CNN’s Candy Crowley On New Job: “Career-Wise, This Is The Height”

 

Mediaite: Martha Roundtree was the first moderator of Meet the Press, Lesley Stahl anchored Face the Nation in the ’80s and Cokie Roberts co-anchored This Week in the ’90s. How does it feel to join that group, and also be the only female Sunday morning show anchor on TV today?

Crowley: Amazing. I didn’t think of the woman part of it for a long time. If you could see my emails now from fellow female journalists and people inside and outside the industry, you get a sense of excitement. It came clear to me after reading the emails after the announcement. Obviously I’ve thought about it and recognized that not many people have gotten to do this in terms of females. All those females I’m totally in awe of. I think of myself first as a mother, second as a journalist, and somewhere thereafter as a woman. It wasn’t my first calculation. My first was, ‘Oh wow, what a great spot to land as a journalist.’

Mediaite: Can you talk a little about the cable news landscape in general? The competition seems to be getting a lot more partisan overall while CNN is sticking with news in prime time and elsewhere. What do you think about the changing cable news environment?

Crowley: I can only speak from my universe and what I have done. At CNN I’ve never had pressure to move this way or that way. I recognize that happens across the cable universe. It’s an audience, and people do it because you can get an audience. People watch if you take certain tilt one way or another, but I can’t change who I am as a journalist, if it’s not my cup of tea, and that’s why CNN is such a good fit…It is what it is – you can’t put the genie back in the bottle, but I’m really glad this is the place I’m going to be. It’s the spot you want to be if you’re a journalist.

Mediaite: As you said, you start next week, so let’s get right to it – if you had your choice of anyone in the world, who would you like to be your first guest?

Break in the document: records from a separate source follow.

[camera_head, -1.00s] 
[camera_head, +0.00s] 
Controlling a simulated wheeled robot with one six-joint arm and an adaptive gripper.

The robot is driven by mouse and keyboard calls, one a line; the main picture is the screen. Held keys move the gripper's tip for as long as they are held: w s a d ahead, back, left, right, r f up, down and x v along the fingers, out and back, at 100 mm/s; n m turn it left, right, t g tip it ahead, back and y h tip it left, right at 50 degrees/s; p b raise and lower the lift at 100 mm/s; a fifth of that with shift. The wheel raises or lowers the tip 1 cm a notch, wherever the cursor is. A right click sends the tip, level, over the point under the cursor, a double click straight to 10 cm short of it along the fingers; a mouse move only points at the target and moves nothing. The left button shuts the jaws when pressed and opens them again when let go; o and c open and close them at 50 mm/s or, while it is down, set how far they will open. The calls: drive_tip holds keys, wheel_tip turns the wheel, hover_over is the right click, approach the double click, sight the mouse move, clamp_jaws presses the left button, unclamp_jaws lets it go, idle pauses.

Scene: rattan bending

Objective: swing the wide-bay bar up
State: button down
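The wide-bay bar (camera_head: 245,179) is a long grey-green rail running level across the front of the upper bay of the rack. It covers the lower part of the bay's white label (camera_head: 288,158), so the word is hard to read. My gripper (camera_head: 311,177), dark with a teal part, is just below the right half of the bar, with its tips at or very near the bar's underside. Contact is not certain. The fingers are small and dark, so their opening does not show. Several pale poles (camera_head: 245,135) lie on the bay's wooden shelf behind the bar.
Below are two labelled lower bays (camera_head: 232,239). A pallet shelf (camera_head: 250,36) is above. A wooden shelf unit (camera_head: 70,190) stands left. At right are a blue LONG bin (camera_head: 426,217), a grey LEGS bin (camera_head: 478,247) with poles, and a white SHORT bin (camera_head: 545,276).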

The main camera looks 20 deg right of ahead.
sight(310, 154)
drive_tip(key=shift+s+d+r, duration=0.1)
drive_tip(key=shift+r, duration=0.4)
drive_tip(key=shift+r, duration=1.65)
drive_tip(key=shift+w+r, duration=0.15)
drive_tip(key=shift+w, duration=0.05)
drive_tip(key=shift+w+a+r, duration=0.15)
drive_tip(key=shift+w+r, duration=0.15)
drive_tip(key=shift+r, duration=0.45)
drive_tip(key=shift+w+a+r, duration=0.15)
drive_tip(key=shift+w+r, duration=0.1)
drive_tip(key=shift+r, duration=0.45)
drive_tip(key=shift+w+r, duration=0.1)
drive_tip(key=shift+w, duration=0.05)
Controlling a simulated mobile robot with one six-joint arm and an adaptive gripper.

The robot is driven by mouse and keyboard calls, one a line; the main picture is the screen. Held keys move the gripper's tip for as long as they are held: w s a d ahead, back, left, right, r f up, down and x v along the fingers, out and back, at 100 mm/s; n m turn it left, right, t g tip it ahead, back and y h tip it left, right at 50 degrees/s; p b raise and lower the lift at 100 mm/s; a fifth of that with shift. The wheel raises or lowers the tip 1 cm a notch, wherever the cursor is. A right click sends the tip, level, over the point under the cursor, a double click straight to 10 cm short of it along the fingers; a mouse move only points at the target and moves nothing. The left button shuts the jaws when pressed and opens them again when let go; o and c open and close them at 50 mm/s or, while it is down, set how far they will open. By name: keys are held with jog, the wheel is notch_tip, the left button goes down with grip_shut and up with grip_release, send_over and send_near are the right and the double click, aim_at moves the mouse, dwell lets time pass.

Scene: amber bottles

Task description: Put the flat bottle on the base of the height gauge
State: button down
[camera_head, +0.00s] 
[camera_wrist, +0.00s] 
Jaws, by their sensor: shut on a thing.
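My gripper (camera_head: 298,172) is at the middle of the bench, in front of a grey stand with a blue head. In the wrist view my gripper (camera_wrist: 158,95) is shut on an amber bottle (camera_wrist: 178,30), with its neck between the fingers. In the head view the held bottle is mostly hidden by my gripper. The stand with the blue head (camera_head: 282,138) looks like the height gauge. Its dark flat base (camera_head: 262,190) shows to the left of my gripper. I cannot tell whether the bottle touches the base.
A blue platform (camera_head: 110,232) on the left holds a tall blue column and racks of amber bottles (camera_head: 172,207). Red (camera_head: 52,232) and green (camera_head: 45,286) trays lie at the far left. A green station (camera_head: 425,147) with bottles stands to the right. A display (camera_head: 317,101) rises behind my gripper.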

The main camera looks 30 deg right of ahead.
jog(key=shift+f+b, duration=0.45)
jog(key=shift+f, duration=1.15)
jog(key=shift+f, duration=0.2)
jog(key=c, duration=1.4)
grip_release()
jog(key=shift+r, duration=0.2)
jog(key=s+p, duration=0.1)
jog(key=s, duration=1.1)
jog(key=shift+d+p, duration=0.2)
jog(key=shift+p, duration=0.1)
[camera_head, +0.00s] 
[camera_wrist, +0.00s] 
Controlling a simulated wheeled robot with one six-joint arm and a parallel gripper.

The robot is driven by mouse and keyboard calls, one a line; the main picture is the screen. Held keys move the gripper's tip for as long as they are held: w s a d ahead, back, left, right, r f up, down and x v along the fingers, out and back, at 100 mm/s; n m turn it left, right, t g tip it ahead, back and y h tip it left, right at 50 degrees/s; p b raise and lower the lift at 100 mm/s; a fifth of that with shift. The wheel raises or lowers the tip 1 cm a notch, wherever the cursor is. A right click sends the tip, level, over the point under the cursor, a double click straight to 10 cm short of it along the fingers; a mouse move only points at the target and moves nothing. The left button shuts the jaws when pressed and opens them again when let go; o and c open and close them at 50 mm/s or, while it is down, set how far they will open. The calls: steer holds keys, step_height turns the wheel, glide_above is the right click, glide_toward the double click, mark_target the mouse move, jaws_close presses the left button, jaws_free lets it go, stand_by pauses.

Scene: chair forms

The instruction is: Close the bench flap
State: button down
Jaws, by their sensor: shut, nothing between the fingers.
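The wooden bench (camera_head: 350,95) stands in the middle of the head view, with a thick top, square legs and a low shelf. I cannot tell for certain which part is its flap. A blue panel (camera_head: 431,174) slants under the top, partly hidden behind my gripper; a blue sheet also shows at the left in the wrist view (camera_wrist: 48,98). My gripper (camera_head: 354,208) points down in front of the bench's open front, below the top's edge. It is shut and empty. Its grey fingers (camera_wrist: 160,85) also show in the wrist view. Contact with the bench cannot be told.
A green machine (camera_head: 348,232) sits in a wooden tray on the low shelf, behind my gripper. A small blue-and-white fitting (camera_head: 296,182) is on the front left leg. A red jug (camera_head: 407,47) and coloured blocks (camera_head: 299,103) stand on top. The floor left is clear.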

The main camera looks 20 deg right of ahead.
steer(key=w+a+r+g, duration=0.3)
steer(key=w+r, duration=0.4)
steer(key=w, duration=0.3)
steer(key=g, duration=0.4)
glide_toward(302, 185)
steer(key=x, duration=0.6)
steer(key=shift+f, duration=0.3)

Crowley: Sure, I’d like the President to be on. But there are so many fascinating people. It’s not just a political show. Often when international events occur they take over the course of our lives. I love those darker figures, and I try to get them. Mahmoud Ahmadinejad, and so many characters on the scene have information, have something to tell us, that’s interesting (or frightening). I could make a list and probably still keep going when I retire whenever that is.